4. In a slightly metaphorical sense, " blood" sometimes means race or nature, by virtue of relationship or consanguinity: God "hath made of one blood all nations of men" (Ac 17:26). It is also used as the symbol of slaughter and mortality (Isa 34:3; Eze 14:19). It also denotes every kind of premature death (Eze 32:6; Eze 39:18). "The bold imager' of the prophet," says Archbishop Newcome, " is founded on the custom of invitations to feasts after sacrifices; kings, princes, and tyrants being expressed by rams, bulls, and he-goats." Blood is sometimes put for sanguinary purposes, as in Isa 33:15, "He that stoppeth his ears from hearing of blood," or, more properly, who stoppeth his ears to the proposal of bloodshed. To "wash the feet in blood" (Ps 58:10) is to gain a victory with much slaughter. To "build a town with blood" (Hab 2:12) is by causing the death of the oppressed laborers as slaves.
Wine is called the blood of the grape; "He washed his garments in wine, and his clothes in the blood of grapes" (Ge 49:11). Here the figure is easily understood, as any thing of a red color may be compared to blood. See Wemyss, Symbol. Dict. s.v.

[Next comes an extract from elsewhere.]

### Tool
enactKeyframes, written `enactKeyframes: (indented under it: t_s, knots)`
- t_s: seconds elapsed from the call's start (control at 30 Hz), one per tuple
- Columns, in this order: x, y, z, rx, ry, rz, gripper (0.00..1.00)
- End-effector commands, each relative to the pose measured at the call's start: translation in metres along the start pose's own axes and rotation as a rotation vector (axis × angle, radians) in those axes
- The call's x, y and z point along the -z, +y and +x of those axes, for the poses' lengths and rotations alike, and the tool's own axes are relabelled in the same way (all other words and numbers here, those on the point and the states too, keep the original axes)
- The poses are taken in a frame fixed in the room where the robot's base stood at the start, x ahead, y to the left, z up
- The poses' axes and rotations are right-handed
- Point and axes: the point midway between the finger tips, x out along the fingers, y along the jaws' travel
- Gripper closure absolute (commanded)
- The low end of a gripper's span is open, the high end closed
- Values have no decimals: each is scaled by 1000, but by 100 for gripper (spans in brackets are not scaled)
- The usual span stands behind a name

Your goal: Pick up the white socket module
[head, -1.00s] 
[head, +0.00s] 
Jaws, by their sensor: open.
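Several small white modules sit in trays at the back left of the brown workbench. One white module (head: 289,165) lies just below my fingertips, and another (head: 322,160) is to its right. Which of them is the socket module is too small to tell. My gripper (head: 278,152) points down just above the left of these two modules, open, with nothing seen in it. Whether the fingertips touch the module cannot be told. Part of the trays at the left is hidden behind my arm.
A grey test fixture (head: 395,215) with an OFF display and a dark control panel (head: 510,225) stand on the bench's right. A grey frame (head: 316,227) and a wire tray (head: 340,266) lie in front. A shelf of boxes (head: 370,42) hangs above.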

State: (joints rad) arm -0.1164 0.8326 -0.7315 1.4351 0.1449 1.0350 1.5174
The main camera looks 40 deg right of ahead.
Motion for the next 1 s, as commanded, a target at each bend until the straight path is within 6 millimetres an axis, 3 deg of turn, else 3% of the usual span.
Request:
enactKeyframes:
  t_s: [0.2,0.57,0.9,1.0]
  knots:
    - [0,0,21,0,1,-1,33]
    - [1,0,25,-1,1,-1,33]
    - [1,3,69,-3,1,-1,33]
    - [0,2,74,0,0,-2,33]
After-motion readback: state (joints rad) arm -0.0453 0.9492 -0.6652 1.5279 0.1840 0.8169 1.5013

FLESH AND BLOOD are placed in opposition to a superior or spiritual nature: " Flesh and blood hath not revealed it unto thee, but my Father who is in heaven" (Mt 16:17). Flesh and blood are also opposed to the glorified body: "Flesh and blood cannot inherit the kingdom of God" (1Co 15:50). They are opposed to evil spirits: "We wrestle not against flesh and blood," against visible enemies composed of flesh and blood, "but against principalities and powers," etc. (Eph 6:12). SEE EUCHARIST.